[start]
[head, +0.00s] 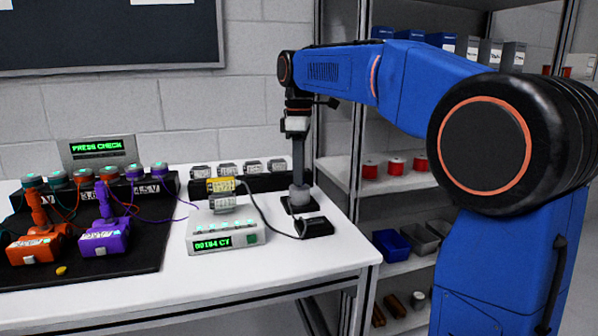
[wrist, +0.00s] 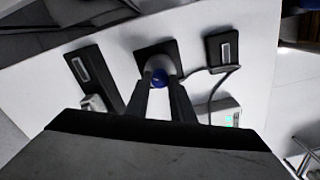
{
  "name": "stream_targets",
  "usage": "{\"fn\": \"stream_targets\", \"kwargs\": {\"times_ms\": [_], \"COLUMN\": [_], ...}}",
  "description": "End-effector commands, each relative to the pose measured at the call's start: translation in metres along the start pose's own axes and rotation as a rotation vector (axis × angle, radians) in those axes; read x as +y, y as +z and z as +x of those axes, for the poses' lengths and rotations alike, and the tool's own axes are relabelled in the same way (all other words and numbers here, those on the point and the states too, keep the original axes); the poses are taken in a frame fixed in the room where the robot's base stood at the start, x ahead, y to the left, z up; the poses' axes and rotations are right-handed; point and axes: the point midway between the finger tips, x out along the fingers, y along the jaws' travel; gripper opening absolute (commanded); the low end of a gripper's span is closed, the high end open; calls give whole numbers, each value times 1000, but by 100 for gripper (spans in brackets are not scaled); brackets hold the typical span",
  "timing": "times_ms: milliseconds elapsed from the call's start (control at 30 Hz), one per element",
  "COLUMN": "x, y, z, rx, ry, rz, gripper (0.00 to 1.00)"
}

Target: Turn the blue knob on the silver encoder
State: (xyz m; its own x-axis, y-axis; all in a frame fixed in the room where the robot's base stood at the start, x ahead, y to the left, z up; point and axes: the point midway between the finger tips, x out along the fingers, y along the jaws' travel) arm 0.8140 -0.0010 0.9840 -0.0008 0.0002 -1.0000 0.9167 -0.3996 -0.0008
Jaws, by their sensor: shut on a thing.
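The silver encoder (wrist: 154,63) stands upright on a black square base (wrist: 143,52) on the white table. Its blue knob (wrist: 158,77) shows between my fingertips in the wrist view. In the head view the silver encoder body (head: 299,194) is at the right end of the table, with my gripper (head: 298,182) pointing straight down over it. The knob is hidden there by the fingers. My gripper (wrist: 160,82) is shut on the blue knob.
A grey box with a green display (head: 226,238) stands left of the encoder. A black block (head: 315,227) with a cable lies in front. Orange (head: 33,249) and purple (head: 105,240) devices sit on a black mat at left. Shelves stand at right.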

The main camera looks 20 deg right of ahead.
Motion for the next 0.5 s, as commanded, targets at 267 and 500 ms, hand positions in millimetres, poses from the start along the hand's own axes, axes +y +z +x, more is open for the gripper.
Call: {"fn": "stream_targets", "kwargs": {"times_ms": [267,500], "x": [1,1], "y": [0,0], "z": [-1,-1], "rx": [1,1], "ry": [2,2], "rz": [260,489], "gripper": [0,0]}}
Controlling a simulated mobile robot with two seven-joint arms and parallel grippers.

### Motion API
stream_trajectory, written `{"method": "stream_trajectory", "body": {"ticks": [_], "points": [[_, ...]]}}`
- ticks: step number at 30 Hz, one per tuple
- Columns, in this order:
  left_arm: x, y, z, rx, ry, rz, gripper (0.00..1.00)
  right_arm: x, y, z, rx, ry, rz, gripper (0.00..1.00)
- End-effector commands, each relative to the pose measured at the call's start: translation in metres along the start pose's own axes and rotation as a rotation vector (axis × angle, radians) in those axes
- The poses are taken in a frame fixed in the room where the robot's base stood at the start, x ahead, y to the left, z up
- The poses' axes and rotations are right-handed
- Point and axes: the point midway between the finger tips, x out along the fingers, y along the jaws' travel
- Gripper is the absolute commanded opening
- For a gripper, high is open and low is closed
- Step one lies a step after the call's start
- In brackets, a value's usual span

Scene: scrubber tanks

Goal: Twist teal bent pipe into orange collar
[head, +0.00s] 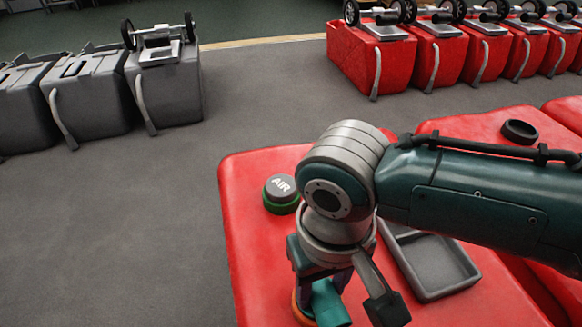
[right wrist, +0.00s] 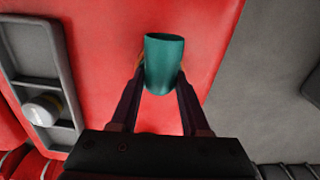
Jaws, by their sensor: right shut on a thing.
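The teal bent pipe (head: 328,304) is at the bottom of the head view, low over the red tank top. In the right wrist view its round open end (right wrist: 164,60) points up between my fingers. My right gripper (right wrist: 161,82) is shut on the pipe, with one finger on each side. The orange collar (head: 299,312) shows as a thin curved edge beside the pipe in the head view. A sliver of orange also shows left of the pipe in the right wrist view. I cannot tell how deep the pipe sits in the collar. My left gripper is out of view.
A grey "AIR" cap (head: 281,187) sits on a green collar on the same red tank (head: 248,240). A grey tray (head: 437,266) lies right of my gripper; a pale round thing (right wrist: 42,110) is in it. Grey and red tanks stand in rows behind, with open floor between.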

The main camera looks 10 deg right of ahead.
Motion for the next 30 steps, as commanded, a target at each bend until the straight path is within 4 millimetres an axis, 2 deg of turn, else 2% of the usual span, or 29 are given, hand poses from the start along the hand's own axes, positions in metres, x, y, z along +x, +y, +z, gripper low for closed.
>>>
[end]
◆ WORK TO COMPLETE
Omit the pictures. Transcribe every record exactly.

◆ TASK ANSWER
[head, +0.00s] 
[wrist, +0.00s] 
{
  "name": "stream_targets",
  "usage": "{\"fn\": \"stream_targets\", \"kwargs\": {\"times_ms\": [_], \"COLUMN\": [_], ...}}",
  "description": "End-effector commands, each relative to the pose measured at the call's start: translation in metres along the start pose's own axes and rotation as a rotation vector (axis × angle, radians) in those axes; read x as +y, y as +z and z as +x of those axes, for the poses' lengths and rotations alike, and the tool's own axes are relabelled in the same way (all other words and numbers here, those on the point and the states too, keep the original axes); the poses are taken in a frame fixed in the room where the robot's base stood at the start, x ahead, y to the left, z up; the poses' axes and rotations are right-handed; point and axes: the point midway between the finger tips, x out along the fingers, y along the jaws' travel; gripper opening absolute (commanded); the low end of a gripper's span is closed, the high end open; calls give whole numbers, each value times 1000, but by 100 for gripper (spans in brackets are not scaled); brackets hold the typical span",
  "timing": "times_ms: milliseconds elapsed from the call's start (control at 30 Hz), one per element",
  "COLUMN": "x, y, z, rx, ry, rz, gripper (0.00 to 1.00)"
}

Target: Turn the blue knob on the silver encoder
State: (xyz m; its own x-axis, y-axis; all in a frame fixed in the room where the robot's base stood at the start, x ahead, y to the left, z up; point and axes: the point midway between the finger tips, x out along the fingers, y along the jaws' travel) arm 0.8140 -0.0010 0.9840 -0.0008 0.0002 -1.0000 0.9167 -0.3996 -0.0008
Jaws, by their sensor: shut on a thing.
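The silver encoder (wrist: 154,63) stands upright on a black square base (wrist: 143,52) on the white table. Its blue knob (wrist: 158,77) shows between my fingertips in the wrist view. In the head view the silver encoder body (head: 299,194) is at the right end of the table, with my gripper (head: 298,182) pointing straight down over it. The knob is hidden there by the fingers. My gripper (wrist: 160,82) is shut on the blue knob.
A grey box with a green display (head: 226,238) stands left of the encoder. A black block (head: 315,227) with a cable lies in front. Orange (head: 33,249) and purple (head: 105,240) devices sit on a black mat at left. Shelves stand at right.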

The main camera looks 20 deg right of ahead.
Motion for the next 0.5 s, as commanded, targets at 267 and 500 ms, hand positions in millimetres, poses from the start along the hand's own axes, axes +y +z +x, more is open for the gripper.
Call: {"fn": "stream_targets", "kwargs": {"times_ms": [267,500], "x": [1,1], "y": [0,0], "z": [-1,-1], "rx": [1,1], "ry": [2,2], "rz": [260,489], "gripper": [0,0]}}
Controlling a simulated mobile robot with two seven-joint arms and parallel grippers.

### Motion API
stream_trajectory, written `{"method": "stream_trajectory", "body": {"ticks": [_], "points": [[_, ...]]}}`
- ticks: step number at 30 Hz, one per tuple
- Columns, in this order:
  left_arm: x, y, z, rx, ry, rz, gripper (0.00..1.00)
  right_arm: x, y, z, rx, ry, rz, gripper (0.00..1.00)
- End-effector commands, each relative to the pose measured at the call's start: translation in metres along the start pose's own axes and rotation as a rotation vector (axis × angle, radians) in those axes
- The poses are taken in a frame fixed in the room where the robot's base stood at the start, x ahead, y to the left, z up
- The poses' axes and rotations are right-handed
- Point and axes: the point midway between the finger tips, x out along the fingers, y along the jaws' travel
- Gripper is the absolute commanded opening
- For a gripper, high is open and low is closed
- Step one lies a step after the call's start
- In brackets, a value's usual span

Scene: scrubber tanks

Goal: Twist teal bent pipe into orange collar
[head, +0.00s] 
[right wrist, +0.00s] 
Jaws, by their sensor: right shut on a thing.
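The teal bent pipe (head: 328,304) is at the bottom of the head view, low over the red tank top. In the right wrist view its round open end (right wrist: 164,60) points up between my fingers. My right gripper (right wrist: 161,82) is shut on the pipe, with one finger on each side. The orange collar (head: 299,312) shows as a thin curved edge beside the pipe in the head view. A sliver of orange also shows left of the pipe in the right wrist view. I cannot tell how deep the pipe sits in the collar. My left gripper is out of view.
A grey "AIR" cap (head: 281,187) sits on a green collar on the same red tank (head: 248,240). A grey tray (head: 437,266) lies right of my gripper; a pale round thing (right wrist: 42,110) is in it. Grey and red tanks stand in rows behind, with open floor between.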

The main camera looks 10 deg right of ahead.
Motion for the next 30 steps, as commanded, a target at each bend until the straight path is within 4 millimetres an axis, 2 deg of turn, else 2% of the usual span, or 29 are given, hand poses from the start along the hand's own axes, positions in metres, x, y, z along +x, +y, +z, gripper low for closed.
>>>

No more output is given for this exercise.